Generalized Beth--Uhlenbeck entropy formula from the $Φ-$derivable approach
David Blaschke, Gerd Röpke, Gordon Baym
TL;DR
The paper addresses the entropy of dense fermionic systems with strong two-particle correlations, including bound and scattering states. It develops a conserving, self-consistent framework via the $\Phi$-derivable approach at the two-loop (sunset) level and derives a generalized Beth-Uhlenbeck formula for entropy, where the spectral weight is governed by a phase shift $\delta$ and exhibits a squared Lorentzian form near resonances. The main result is the entropy expression $S_b=2V\int \frac{d^3q}{(2\pi)^3} \int_0^{\infty} \frac{d\omega}{\pi} \sigma_b(\omega) \sin^2\delta(\omega,\mathbf{q}) \frac{\partial \delta(\omega,\mathbf{q})}{\partial \omega}$, with $\sigma_b(\omega)$ defined from the Bose-Einstein distribution and the derivative optical theorem connecting propagator phase to the self-energies.
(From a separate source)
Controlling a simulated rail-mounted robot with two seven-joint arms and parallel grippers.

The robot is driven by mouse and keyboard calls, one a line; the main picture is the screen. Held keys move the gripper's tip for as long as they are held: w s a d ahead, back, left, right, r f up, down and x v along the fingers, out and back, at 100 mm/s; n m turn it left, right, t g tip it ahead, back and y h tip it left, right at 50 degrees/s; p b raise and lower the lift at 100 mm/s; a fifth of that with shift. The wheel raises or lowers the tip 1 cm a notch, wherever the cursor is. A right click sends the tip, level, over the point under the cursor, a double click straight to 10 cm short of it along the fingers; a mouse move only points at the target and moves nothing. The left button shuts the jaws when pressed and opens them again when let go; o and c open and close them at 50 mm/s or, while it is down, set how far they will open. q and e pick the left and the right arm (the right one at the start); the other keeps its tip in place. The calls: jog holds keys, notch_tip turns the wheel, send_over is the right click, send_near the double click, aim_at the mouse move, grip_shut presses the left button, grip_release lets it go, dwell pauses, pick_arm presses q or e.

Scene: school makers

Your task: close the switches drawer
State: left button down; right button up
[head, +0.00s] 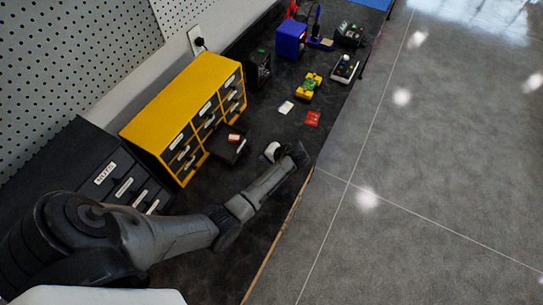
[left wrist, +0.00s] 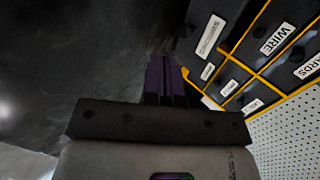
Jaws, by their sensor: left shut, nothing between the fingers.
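The yellow cabinet (head: 180,95) has several dark drawers with white labels. One low drawer (head: 228,147) is pulled out, with a small red-and-white item in it; its label cannot be read in the head view. In the left wrist view a dark drawer front with a large white label (left wrist: 210,35) stands nearest; its small text is blurred. My left gripper (head: 298,152) is at the bench's front side, out in front of the open drawer and apart from it. Its fingers (left wrist: 166,78) are shut and empty. My right gripper is not in view.
A white roll (head: 272,152) lies between the left gripper and the drawer. A black drawer unit (head: 85,165) stands left of the yellow cabinet. Red and white cards (head: 312,118) and a yellow device (head: 309,86) lie farther along the bench. The bench edge is close to the gripper.

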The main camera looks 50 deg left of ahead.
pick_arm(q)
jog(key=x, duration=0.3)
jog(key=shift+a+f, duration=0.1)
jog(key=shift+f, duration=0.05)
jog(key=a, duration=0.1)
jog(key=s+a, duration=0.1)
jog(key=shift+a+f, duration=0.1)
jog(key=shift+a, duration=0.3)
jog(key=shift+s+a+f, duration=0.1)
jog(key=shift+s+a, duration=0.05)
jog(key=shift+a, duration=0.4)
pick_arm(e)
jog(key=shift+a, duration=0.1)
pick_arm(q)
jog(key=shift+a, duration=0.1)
This framework captures Mott dissociation, respects Levinson's theorem, and provides a consistent description beyond low density, with potential applications to quark matter, nuclear matter, and related many-body systems.
Abstract
We derive a generalized Beth-Uhlenbeck formula for the entropy of a dense fermion system with strong two-particle correlations, including scattering states and bound states. We work within the $Φ-$derivable approach to the thermodynamic potential. The formula takes the form of an energy-momentum integral over a statistical distribution function times a unique spectral density. In the near mass-shell limit, the spectral density reduces, contrary to naïve expectations, not to a Lorentzian but rather to a "squared Lorentzian" shape. The relation of the Beth-Uhlenbeck formula to the $Φ$-derivable approach is exact at the two-loop level for $Φ$. The formalism we develop, which extends the Beth-Uhlenbeck approach beyond the low-density limit, includes Mott dissociation of bound states, in accordance with Levinson's theorem, and the self-consistent back reaction of correlations in the fermion propagation. We discuss applications to further systems, such as quark matter and nuclear matter.